Learning cannot be reduced to lists of curriculum objectives and learning outcomes. That we could think of learning as objectives and outcomes names a larger concern. That learning can be reduced to a thing that is rational, linear, plannable and predictable is a sign of calculative thinking. We need more thinking, not less. We need a thinking that can move beyond  the limits of calculation as the only way to grasp learning and teaching. Learning could be, and I believe should be, about being than knowing, we would take up the questions that are worth asking, thinking that is worthy of the name.

Footnotes

[1]  Martin Heidegger (Fred D. Wieck & J. Glenn G. Gray, trans.) What is Called Thinking (New York: Harper & Row, 1968).

 [2] Much continues to be written and analyzed about just what his role was as Rector of the University of Freiburg during the National Socialist Movement in 1933 as well as what the implications of his thought are for political, moral, and ethical philosophy. These thoughts are worthy of thinking, but they are not the focus of our thinking here.

[3] Martin Heidegger (Joan Stambaugh, trans.) Being and Time (Albany, NY: State University of New York Press, 1996).

[4]  Jurgen Habermas (T. McCarthy, Trans.). The theory of communicative action: Vol.1, Reason and rationalization in society. (Boston: Beacon Press, 1984).

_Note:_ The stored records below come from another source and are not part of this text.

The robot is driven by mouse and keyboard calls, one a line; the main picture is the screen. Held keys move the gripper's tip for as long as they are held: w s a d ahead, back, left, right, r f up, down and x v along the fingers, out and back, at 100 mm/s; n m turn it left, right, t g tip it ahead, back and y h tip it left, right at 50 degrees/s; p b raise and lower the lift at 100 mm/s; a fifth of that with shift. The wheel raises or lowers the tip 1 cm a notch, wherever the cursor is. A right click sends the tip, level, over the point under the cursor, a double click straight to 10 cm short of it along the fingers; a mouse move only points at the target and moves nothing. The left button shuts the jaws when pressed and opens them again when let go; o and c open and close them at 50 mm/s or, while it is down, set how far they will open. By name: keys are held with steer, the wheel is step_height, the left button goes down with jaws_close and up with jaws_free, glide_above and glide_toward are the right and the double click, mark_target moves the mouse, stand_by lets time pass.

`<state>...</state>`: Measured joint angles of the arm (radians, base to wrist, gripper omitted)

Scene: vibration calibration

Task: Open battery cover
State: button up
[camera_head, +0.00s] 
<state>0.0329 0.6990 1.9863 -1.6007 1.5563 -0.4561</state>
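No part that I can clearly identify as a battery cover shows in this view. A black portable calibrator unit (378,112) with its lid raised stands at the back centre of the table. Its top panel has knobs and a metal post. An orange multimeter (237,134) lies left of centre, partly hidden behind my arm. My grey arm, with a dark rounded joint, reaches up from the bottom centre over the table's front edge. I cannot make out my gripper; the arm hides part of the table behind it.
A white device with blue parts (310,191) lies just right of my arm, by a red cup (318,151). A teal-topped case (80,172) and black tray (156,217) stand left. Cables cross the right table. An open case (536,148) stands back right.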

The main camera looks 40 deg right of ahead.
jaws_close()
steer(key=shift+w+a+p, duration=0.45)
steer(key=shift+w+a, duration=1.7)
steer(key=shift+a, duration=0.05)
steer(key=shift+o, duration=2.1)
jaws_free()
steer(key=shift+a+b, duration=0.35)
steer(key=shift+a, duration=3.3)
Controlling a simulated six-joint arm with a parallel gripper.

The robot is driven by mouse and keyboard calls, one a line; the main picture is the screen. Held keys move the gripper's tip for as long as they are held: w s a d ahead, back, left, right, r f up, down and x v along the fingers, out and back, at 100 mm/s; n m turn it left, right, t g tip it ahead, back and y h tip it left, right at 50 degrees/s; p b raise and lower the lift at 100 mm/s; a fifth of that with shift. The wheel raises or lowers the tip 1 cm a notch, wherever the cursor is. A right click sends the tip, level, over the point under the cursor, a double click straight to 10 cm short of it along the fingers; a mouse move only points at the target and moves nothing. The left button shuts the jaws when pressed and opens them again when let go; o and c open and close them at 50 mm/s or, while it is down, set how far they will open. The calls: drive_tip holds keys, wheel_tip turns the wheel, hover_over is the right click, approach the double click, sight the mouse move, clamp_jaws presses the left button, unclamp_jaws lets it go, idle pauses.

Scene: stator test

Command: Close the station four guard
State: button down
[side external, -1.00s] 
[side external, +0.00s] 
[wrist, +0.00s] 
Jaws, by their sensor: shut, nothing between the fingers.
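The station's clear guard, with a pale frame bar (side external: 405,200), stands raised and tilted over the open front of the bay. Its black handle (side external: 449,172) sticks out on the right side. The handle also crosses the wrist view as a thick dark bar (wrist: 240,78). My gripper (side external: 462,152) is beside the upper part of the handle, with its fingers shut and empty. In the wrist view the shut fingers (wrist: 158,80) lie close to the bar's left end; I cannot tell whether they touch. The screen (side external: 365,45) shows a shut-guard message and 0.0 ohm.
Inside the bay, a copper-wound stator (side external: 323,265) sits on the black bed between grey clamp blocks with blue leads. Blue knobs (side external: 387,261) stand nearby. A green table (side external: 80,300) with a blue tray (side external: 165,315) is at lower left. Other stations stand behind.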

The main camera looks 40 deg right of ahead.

 [5] This distinction also provides the way for transformative learning theory, grounds the theory in a philosophical perspective, approach, and history. Transformative learning is learning that helps identify the unthought and unspoken assumptions that frame our knowledge and understanding. Learning occurs as these frames or perspectives, in the process of being critically examined, are transformed. Learning as transformative learning is, then, the transformation of people’s perspectives. According to our Habermasian background, transformative learning is a branch off of the communicative learning, or learning that is focused on meaning-making and understanding.